If you have a string of As to your name, it does not make you intelligent, clever or knowledgeable. It indicates you may be intelligent, clever or knowledgeable — but whether you can apply that intelligence and knowledge is a whole different matter.
Can you present your ideas in a clear and effective manner? Do you have any ideas at all? Even if you intend to go into academia, in academia, it is research that matters, not examinations.
Credentialism is a common and ugly result of our intense but unwarranted focus on potential, as opposed to results. We look to see what university you came from, what your grade point average was, but these indicators are only, at best, necessary factors. They are not sufficient to justify saying "Ah, here's someone who has done/can do something."
Look at leaders who have had the potential but can't necessarily lead. In Malaysia, there's Hishamuddin Hussein and Khairy Jamaluddin — two men with degrees from prestigious universities, and impeccable political pedigree.

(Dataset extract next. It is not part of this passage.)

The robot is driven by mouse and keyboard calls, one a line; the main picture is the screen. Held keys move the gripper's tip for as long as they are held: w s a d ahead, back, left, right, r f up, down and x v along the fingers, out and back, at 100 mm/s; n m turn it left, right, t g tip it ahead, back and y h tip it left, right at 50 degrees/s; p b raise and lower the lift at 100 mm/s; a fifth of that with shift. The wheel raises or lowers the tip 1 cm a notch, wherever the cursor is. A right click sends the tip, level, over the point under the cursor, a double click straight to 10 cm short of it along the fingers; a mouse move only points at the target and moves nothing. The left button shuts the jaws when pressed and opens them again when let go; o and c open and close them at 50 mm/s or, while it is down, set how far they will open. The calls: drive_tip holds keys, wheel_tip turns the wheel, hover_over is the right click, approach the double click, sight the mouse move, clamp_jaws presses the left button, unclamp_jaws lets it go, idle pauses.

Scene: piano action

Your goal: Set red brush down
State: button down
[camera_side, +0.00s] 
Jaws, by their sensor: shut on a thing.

Has this made them brilliant leaders? Far from it — both are known for their penchant for making racist statements rather than much actual leadership.
Or look at the former Malaysian Prime Minister himself, Mahathir Mohamad. The man is smart — he's a prolific author, reads a lot, knows what he's doing, and knows what he's talking about.
But does this in itself make him a good leader? What fruits did his leadership bear? The economic development during his administration would have occurred under any leader who let the country be carried by the rising tide of development in the early 1990s.
The main mark of Mahathir's administration was his outrageous statements that sometimes made Malaysia an international pariah, and and his insane megaprojects designed to massage his ego without yielding much real benefit. Even those that might have been necessary, such as a new administrative centre, have not been planned well.
If someone has a degree from Harvard, does that make them another John F. Kennedy? Certainly not. George W. Bush has a Harvard degree, and look where that got him and his country.
Meanwhile, you can come from nowhere, and you can succeed. Michael Dell, the founder of one of the largest personal computer companies in the world, did not have anything to mark him as a corporate leader and innovator — his business was set up while he was studying at some relatively unknown university.
Don't get carried away by the potential that is represented in some people. Potential is one thing, but actually exercising and realising it is another.